Sudan’s Prime Minister Abdalla Hamdok is reported to be under house arrest in Sudan’s capital Khartoum.
Jeffrey Feltman, the US special envoy for the Horn of Africa, has stated that the “US is deeply alarmed at reports of a military take-over of the transitional government.” He added that such a coup would “contravene the Constitutional Declaration and the democratic aspirations of the Sudanese people and is utterly unacceptable.”
According to the twitter profile NetBlocks, a UK-based Internet Observatory, Sudan’s internet has been disrupted, with connectivity at 34% of usual levels.
Ahead of a widespread internet outage, Moniem Ibrahim, the television Director at Sudan’s Bukra TV is urging people to resist the coup by the military forces through a mobile mobilisation.
“Resist the coup by posting the alert below before the internet is cut off. Honourable revolutionaries, in case there are internet outages and coups to control the media, please follow the news through the news bar on #سودان_بكرة (#Sudan _ Bukra) the Bukra TV channel, which is not under control by the coup.
Details so far
A local broadcaster says men in army uniforms surrounded his home early this Monday morning.
Several political leaders leading the current transition government have also reportedly been detained.
Joint patrols from the powerful RSF militia and the army have been seen on the streets, according to Reuters.
Following from previous attempt
The actions come a month after a previous coup attempt on 21 September, believed to have been caused by supporters of toppled president Omar al-Bashir.
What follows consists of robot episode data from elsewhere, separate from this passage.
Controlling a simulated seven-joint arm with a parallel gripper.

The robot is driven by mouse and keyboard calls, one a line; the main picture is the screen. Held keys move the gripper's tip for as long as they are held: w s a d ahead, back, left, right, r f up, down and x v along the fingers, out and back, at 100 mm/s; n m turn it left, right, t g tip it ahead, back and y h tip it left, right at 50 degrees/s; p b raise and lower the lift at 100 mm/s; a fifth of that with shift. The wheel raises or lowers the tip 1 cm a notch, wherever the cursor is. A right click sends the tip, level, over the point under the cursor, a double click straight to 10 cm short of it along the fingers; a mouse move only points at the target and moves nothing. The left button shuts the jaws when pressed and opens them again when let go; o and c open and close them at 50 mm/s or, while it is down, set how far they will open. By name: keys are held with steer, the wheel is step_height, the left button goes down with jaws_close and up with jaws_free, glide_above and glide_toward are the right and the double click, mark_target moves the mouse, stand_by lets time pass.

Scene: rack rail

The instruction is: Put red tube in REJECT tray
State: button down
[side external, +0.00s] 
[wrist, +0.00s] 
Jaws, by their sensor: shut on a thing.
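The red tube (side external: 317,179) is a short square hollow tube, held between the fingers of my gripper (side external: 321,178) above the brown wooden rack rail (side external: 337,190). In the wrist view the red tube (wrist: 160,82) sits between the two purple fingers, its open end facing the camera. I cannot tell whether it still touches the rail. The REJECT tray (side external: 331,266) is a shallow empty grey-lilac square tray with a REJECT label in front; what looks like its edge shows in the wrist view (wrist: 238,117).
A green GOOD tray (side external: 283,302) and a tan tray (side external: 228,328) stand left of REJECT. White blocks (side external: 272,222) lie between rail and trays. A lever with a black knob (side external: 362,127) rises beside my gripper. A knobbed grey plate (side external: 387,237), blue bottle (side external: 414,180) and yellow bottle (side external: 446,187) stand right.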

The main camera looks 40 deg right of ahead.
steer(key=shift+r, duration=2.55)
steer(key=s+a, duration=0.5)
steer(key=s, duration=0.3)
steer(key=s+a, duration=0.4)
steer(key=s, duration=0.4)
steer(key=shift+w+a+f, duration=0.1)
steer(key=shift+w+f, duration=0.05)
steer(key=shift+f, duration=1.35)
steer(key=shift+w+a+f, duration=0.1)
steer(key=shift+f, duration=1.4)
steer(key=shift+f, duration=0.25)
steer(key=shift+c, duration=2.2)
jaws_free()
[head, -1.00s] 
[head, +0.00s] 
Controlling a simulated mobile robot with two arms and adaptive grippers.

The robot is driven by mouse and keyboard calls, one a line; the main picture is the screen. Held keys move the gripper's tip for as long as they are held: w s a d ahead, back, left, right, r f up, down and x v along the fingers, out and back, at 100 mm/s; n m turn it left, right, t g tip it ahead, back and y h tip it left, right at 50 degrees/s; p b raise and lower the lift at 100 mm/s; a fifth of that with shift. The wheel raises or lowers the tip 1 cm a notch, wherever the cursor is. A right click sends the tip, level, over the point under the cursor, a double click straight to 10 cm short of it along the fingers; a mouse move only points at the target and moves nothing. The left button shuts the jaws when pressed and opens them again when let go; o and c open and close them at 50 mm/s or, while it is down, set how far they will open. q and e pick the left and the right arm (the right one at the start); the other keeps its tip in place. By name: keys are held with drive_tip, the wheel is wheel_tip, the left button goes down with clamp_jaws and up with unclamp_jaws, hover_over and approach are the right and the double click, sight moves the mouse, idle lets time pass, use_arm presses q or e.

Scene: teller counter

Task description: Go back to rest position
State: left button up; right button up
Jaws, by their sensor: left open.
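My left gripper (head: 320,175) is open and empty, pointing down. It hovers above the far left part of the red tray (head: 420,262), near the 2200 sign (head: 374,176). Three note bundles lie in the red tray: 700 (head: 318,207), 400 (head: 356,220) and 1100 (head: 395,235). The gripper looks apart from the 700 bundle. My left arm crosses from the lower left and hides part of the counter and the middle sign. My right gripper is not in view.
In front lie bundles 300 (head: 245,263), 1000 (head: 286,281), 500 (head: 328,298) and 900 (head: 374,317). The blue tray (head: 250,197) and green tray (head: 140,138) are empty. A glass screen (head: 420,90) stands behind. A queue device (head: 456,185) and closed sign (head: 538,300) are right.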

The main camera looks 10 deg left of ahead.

In June, authorities in Khartoum detained more than 200 members of the former ruling party. It said they had been “preparing for acts of destruction”, echoing similar sentiments made by Abdalla Hamdok, Sudan’s Prime Minister, just weeks before.
Some analysts believe Bashir’s backers are piggybacking on social discontent to boost his case – his trial is due to restart shortly.
The 21 September coup saw soldiers seize the radio station in Omdurman along with demonstrators blocking key roads around Port Sudan, while life in Khartoum continued largely oblivious to such developments, a throw back to coup attempts from the 1970s.
Today’s coup attempt seems more co-ordinated, according to the latest dispatches.
“The military has also blocked all roads and bridges leading into Khartoum city”, reports Al Jazeera’s Hiba Morgan. “We’ve seen soldiers blocking access and they are telling us these are the orders they got. They are saying access to Khartoum city is to be restricted, and this is raising concern because that’s where the government institutions are, that’s where the presidential palace and the prime minister’s offices are located.”